The position of the UNHCR on the Voluntary Return to Ukraine of Refugee Children without Parental Care

Earlier this month the United Nations High Commissioner for Refugees’ (UNHCR) released their position on the voluntary return to Ukraine of refugee children without parental care. It focuses on unaccompanied children and those evacuated from care institutions in Ukraine. The primary goal of this document is to ensure that the best interests of these vulnerable children are protected and upheld during the voluntary repatriation process.

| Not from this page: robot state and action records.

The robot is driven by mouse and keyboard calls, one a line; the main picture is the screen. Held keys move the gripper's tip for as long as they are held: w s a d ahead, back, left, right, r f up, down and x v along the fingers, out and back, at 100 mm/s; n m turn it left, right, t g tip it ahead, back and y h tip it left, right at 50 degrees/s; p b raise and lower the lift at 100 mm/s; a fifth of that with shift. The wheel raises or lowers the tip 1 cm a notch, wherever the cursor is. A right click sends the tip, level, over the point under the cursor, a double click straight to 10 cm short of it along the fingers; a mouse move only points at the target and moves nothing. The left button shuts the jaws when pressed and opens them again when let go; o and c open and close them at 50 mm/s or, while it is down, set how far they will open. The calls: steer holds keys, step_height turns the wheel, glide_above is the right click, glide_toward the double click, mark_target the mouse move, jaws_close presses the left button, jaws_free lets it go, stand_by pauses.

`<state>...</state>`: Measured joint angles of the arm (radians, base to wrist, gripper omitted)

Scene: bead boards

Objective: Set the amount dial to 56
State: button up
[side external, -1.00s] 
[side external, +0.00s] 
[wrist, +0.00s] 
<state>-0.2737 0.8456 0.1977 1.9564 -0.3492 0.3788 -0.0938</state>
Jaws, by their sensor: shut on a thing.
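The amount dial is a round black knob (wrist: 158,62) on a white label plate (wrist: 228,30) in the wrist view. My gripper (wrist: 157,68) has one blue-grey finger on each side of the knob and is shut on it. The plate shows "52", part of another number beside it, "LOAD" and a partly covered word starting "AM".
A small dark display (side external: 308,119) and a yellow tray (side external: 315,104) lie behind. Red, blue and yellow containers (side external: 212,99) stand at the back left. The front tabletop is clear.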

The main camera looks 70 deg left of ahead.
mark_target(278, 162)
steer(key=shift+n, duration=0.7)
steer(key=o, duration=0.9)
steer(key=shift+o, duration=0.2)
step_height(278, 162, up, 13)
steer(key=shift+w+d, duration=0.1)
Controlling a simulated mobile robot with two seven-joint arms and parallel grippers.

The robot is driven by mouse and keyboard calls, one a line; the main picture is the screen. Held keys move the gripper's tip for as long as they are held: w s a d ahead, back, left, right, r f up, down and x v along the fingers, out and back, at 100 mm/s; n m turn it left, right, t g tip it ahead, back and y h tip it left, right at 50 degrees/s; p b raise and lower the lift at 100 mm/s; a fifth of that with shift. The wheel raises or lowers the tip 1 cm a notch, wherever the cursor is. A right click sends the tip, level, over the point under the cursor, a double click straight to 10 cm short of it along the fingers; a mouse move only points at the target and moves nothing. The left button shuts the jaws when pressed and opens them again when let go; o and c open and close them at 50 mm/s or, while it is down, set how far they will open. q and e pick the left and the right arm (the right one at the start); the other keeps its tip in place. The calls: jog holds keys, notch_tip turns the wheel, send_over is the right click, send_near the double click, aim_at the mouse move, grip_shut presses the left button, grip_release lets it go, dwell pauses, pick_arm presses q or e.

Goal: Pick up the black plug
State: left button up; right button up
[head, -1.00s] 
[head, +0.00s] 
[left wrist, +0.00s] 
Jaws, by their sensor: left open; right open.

The document emphasizes that the country of asylum holds the primary responsibility for safeguarding the rights of refugee children within its territory. Ukrainian authorities play a vital role in providing information on the situation and services available in the area of return, as well as the care arrangements for each child. This information assists the competent authorities in the country of asylum in making informed decisions.

Given the volatile and uncertain situation in Ukraine due to the ongoing conflict, the UNHCR calls on States to suspend the forcible return of nationals and former habitual residents of Ukraine. As a result, refugee children without parental care should not be forcibly returned to Ukraine.

It’s also stated that the voluntary return of refugee children without parental care is only pursued under the specific conditions that the child and their parent(s), legal guardian, or caregiver must voluntarily seek the return; or that the return must be conducted safely and safeguarding the dignity, considering the specific needs of the child. Competent authorities in the country of asylum must determine that the child’s best interests align with the return, considering the child’s rights, wishes, the security situation in the proposed area of return, specialized needs, and available services and support in the area of return.

Each decision concerning a child without parental care should be guided by the best interests principle as defined in the Convention on the Rights of the Child (CRC). This principle encompasses substantive rights, legal principles, and procedural rules. The decision-making process must be carried out by the authorities of the country of asylum, ensuring the safety of refugee children and those internationally displaced.

The document also states that when the views and wishes of the child, parents, and legal guardian differ, the child is entitled to appropriate legal representation during any administrative or judicial procedures. This ensures that the child’s best interests are formally assessed and represented.

In terms of family reunification for children without parental care, the UNHCR emphasizes the importance of it whenever such is possible and that it is in the child’s best interests. If family reunification is not viable, family-based alternative care should be provided. Institutional care arrangements should only be considered as a last resort and for the shortest possible time. Ukrainian authorities can support informed decision-making by providing essential information about care arrangements, guardianship decisions, and options for the former in Ukraine. They can also facilitate contact and family tracing, assess areas of return, and confirm the availability of essential services. They should establish adequate systems to monitor the situation of child returnees. Social workers should be available in return areas to develop individual care plans, promote sustainable return and reintegration, and ensure placement in family-based care wherever possible.

As stated in the document, the UNHCR stands ready to provide advice and support to States on family reunification and the implementation of procedural safeguards for decision-making on voluntary returns and best interests procedures, in line with legal standards and UNHCR guidelines.

Our organization stands aligned with UNHCR’s position on this very important subject, and as a partner we support through safeguarding the protection of the best interests of refugee children. By adhering to the outlined safeguards and principles, the rights and well-being of these vulnerable children can be preserved and upheld throughout the repatriation process.